Der Mangel an öffentlichen Toiletten stellt besonders für sie ein großes Problem dar. Er schafft eine Situation, die die Betroffenen entmenschlicht, die sie sich „wie Hunde“ fühlen lässt. Und das, obwohl der Zugang zu Toiletten seit 2010 von der UN-Generalversammlung als Menschenrecht anerkannt wird.

Reicht ein Toilettenwagen aus?

Der Stadtrat hat im Dezember erkannt, dass in Hinblick auf die öffentliche Toilettensituation etwas passieren muss. Deshalb plant die Stadt einen Ausbau der Infrastruktur öffentlicher Sanitäranlagen. 

Ob die beschlossenen Angebote kostenfrei und niedrigschwellig zugänglich sein werden, bleibt abzuwarten.

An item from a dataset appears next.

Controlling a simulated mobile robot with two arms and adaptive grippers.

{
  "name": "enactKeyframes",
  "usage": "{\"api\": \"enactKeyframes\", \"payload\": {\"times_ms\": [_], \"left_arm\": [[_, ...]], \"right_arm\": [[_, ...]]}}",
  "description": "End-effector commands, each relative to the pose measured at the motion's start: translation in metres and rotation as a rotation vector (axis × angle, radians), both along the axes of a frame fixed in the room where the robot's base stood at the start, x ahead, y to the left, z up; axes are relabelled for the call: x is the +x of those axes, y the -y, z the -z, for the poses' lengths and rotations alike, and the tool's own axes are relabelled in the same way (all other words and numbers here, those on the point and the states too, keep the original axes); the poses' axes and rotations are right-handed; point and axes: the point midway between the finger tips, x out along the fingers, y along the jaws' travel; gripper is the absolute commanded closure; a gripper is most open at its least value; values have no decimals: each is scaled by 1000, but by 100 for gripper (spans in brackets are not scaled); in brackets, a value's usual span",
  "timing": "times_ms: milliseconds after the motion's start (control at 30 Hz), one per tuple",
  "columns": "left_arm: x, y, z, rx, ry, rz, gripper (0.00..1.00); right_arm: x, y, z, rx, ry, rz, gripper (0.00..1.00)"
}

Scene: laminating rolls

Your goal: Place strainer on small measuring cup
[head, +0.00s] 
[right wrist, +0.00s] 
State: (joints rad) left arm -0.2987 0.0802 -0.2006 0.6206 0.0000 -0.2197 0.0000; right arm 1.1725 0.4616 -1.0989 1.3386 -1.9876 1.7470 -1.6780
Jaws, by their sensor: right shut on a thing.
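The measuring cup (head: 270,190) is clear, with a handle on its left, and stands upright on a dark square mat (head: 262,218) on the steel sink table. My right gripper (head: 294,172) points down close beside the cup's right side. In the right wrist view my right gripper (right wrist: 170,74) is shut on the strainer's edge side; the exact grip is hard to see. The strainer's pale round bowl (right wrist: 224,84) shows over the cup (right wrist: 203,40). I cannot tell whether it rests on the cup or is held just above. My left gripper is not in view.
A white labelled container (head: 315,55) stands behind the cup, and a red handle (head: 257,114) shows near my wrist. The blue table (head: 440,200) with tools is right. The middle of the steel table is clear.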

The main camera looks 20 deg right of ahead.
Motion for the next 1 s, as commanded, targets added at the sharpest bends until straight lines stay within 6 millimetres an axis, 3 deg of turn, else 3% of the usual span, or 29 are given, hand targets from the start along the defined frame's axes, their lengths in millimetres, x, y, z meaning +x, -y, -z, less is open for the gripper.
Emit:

Die Veröffentlichung der vorhandenen Toilettenanlagen im Geodatenportal der Stadt oder die Neukonzeptionierung der  touristische Beschilderung in der City werden die Situation für Menschen, die von Armut betroffen oder obdachlos sind, voraussichtlich nicht verbessern. 

Ihnen hilft langfristig nur der Ausbau kostenfreier, mobiler Toilettenanlagen. Um die Bedarfe zu ermitteln, wird dazu ein solcher Toilettenwagen in einer zweijährigen Pilotphase an unterschiedlichen Orten in der Innenstadt stehen. Zu welchen Uhrzeiten dieser zugänglich sein wird, ist derzeit noch unklar. 

Kostenlose, rund um die Uhr zugängliche öffentliche Toiletten sind die einzige Lösung

Die von der Grünen-Politikerin Cramer geforderte „massive Investition“ in eine flächendeckende, kostenlose und 24/7 zugängliche Toiletteninfrastruktur bleibt also vorerst eine Forderung. 

Und solange das der Fall ist, wird sich die Situation für Menschen, die auf der Straße leben, nicht verbessern. Es bleibt also dabei: Wer keine Toilette hat, muss ins Freie. 

Deutlich wird aber, dass öffentliche Toiletten mehr als nur ein Ort sind, um sich zu erleichtern. Sie sind ein Symbol dafür, wie eine Gesellschaft mit ihren schwächsten Mitgliedern umgeht. Und aktuell zeigt sich: Es gibt noch viel zu tun.